Given records »
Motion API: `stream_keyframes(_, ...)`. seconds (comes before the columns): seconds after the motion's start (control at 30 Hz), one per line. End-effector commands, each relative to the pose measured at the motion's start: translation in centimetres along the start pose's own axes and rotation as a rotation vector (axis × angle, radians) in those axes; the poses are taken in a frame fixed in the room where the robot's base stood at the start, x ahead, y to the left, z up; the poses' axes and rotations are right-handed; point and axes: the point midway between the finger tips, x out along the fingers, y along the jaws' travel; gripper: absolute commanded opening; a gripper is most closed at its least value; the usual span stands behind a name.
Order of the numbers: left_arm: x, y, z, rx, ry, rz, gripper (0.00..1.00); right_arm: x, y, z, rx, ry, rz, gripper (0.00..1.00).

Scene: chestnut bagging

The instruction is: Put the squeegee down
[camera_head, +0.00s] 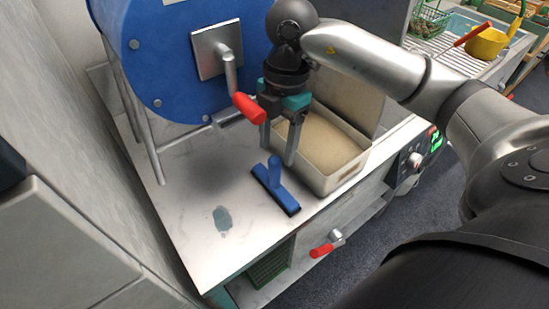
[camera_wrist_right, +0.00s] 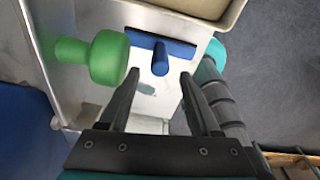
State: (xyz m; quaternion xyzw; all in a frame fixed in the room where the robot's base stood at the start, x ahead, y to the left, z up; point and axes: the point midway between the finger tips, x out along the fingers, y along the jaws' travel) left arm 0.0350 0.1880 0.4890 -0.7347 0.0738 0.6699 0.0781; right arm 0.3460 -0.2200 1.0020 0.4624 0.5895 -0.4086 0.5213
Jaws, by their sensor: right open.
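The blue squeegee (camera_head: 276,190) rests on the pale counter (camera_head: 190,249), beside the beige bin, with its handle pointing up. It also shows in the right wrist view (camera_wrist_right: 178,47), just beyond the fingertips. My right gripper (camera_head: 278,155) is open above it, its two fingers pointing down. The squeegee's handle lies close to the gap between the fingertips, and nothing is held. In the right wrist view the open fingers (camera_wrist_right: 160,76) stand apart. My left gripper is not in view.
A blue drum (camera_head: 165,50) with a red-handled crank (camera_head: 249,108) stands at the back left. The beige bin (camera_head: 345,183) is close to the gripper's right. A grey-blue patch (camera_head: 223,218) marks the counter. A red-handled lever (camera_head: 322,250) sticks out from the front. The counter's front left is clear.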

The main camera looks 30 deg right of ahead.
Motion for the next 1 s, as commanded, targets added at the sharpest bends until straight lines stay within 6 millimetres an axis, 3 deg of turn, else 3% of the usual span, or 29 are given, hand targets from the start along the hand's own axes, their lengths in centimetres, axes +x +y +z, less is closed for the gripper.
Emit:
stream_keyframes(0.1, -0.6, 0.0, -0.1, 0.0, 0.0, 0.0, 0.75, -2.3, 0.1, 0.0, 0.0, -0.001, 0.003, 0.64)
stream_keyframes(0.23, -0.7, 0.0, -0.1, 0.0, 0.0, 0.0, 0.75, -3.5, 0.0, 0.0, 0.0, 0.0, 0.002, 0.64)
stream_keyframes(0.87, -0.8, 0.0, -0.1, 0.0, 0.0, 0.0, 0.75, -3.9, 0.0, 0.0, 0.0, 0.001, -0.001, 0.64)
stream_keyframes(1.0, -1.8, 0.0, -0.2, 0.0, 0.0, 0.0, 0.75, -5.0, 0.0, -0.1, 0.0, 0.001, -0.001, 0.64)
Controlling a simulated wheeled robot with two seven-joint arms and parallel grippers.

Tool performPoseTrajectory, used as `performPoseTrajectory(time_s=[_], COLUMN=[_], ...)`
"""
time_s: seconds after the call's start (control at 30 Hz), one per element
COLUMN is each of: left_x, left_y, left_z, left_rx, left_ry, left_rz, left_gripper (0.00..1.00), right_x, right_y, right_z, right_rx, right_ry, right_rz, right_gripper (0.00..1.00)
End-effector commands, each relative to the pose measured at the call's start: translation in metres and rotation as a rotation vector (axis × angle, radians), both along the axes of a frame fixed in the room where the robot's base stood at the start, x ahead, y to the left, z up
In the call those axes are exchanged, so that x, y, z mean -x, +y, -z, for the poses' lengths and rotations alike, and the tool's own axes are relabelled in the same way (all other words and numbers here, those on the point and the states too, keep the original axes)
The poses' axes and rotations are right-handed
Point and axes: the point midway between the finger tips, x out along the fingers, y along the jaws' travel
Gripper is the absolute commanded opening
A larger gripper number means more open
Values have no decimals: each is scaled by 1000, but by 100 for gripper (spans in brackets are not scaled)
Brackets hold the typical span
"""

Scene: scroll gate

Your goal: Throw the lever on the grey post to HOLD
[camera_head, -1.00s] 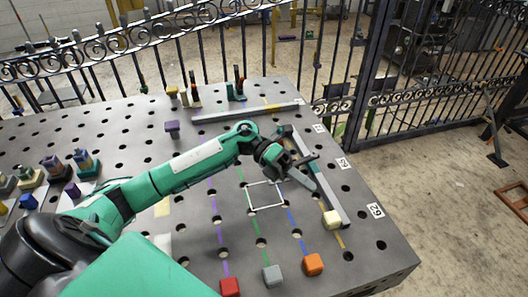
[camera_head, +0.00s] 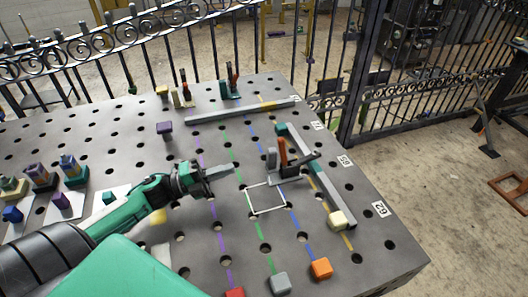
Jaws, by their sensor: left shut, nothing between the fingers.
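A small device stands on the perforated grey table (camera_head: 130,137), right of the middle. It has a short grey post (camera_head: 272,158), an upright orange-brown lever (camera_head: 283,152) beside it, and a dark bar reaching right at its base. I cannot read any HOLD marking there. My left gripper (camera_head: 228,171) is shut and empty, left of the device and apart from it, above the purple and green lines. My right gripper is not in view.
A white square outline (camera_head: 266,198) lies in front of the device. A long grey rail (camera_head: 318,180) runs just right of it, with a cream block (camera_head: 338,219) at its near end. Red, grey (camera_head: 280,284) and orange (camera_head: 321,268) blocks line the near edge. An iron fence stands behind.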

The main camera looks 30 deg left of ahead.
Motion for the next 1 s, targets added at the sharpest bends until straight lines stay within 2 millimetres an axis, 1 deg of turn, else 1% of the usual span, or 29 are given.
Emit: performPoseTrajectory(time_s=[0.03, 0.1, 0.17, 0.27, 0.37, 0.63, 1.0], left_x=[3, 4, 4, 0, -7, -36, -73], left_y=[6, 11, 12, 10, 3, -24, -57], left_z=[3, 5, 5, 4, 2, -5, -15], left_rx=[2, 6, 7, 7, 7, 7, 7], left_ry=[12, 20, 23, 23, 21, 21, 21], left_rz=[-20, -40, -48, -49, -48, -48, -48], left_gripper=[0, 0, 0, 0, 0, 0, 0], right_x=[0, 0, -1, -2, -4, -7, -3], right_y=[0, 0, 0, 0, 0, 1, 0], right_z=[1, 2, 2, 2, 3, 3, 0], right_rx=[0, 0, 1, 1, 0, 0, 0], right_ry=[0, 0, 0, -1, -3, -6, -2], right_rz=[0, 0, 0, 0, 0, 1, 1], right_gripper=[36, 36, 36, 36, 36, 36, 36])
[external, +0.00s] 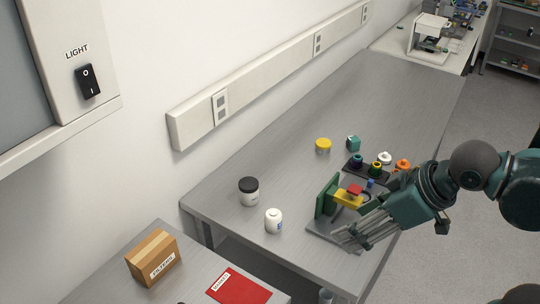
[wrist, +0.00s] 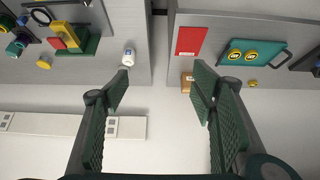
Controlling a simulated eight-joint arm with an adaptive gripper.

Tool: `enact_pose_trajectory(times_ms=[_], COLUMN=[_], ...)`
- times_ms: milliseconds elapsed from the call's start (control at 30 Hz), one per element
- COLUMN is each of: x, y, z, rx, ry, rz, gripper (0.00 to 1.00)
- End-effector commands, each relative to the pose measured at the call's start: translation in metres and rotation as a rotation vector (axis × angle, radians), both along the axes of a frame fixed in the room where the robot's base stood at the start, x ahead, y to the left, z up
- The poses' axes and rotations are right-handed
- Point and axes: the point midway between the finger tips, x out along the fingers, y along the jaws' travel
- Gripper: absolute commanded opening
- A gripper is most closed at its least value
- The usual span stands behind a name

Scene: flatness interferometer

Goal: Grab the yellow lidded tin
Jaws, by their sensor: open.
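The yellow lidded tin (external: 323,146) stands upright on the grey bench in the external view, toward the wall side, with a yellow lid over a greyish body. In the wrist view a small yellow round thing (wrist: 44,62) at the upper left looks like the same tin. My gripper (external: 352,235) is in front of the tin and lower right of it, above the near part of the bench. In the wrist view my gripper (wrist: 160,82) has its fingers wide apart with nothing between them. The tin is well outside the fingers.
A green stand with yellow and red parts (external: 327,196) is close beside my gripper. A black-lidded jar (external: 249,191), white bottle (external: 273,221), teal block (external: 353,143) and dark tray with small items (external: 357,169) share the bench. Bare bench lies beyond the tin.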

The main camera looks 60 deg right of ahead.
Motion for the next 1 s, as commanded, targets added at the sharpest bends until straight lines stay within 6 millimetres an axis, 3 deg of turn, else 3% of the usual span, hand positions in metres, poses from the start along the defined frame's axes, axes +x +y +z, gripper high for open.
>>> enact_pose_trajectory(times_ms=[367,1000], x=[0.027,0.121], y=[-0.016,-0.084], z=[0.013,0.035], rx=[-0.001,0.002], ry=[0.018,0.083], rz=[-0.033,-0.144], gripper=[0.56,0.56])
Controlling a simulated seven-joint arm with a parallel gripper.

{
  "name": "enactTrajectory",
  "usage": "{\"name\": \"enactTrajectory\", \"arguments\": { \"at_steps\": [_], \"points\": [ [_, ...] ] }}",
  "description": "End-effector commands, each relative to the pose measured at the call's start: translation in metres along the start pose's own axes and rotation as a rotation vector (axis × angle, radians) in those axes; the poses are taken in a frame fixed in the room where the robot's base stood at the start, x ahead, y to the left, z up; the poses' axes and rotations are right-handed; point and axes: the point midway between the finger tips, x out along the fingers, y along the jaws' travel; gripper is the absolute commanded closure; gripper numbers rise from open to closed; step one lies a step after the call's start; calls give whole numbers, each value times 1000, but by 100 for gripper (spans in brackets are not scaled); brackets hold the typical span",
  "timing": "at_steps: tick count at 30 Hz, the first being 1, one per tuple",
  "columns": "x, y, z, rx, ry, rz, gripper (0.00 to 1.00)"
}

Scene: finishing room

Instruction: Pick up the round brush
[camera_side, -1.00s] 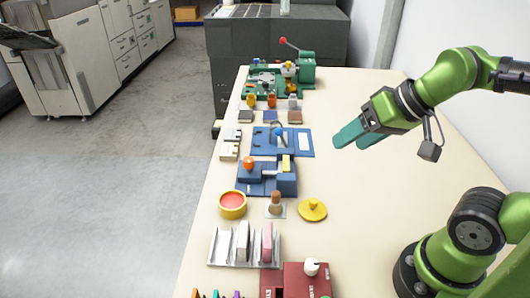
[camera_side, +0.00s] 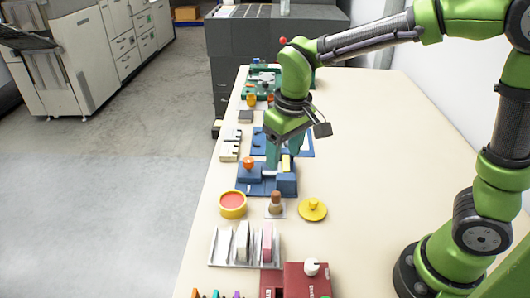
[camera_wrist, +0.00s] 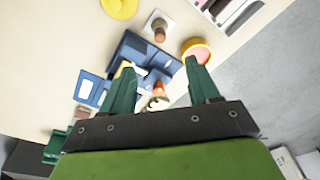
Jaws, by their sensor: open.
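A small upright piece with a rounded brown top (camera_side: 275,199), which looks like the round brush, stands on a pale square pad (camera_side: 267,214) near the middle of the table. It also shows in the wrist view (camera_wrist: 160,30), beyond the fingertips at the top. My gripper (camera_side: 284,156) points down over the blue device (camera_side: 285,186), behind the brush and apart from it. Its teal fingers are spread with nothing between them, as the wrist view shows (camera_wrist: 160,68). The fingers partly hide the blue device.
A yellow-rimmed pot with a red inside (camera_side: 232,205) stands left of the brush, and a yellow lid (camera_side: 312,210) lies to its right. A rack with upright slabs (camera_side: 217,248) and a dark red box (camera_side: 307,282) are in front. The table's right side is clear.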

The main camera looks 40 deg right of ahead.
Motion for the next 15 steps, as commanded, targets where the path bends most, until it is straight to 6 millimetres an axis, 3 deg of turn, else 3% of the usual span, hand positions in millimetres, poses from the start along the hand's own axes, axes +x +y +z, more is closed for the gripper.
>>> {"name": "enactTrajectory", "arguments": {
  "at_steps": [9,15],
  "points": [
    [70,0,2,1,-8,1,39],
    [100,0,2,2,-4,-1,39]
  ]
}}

Instructions for the task » Copy, exactly as they stand, the lines from the one that holds "Scene: chestnut bagging" to the one that holds "State: (xyz m;", both included, and drop every picture.

Response to this exercise »
Scene: chestnut bagging

The instruction is: Put the squeegee down
[camera_head, +0.00s] 
[camera_wrist_right, +0.00s] 
State: (xyz m; quaternion xyzw; all in a frame fixed in the room where the robot's base stood at the start, x ahead, y to the left, z up; point and axes: the point midway between the finger tips, x out along the fingers, y along the jaws' travel) left arm 0.0350 0.1880 0.4890 -0.7347 0.0738 0.6699 0.0781; right arm 0.3460 -0.2200 1.0020 0.4624 0.5895 -0.4086 0.5213

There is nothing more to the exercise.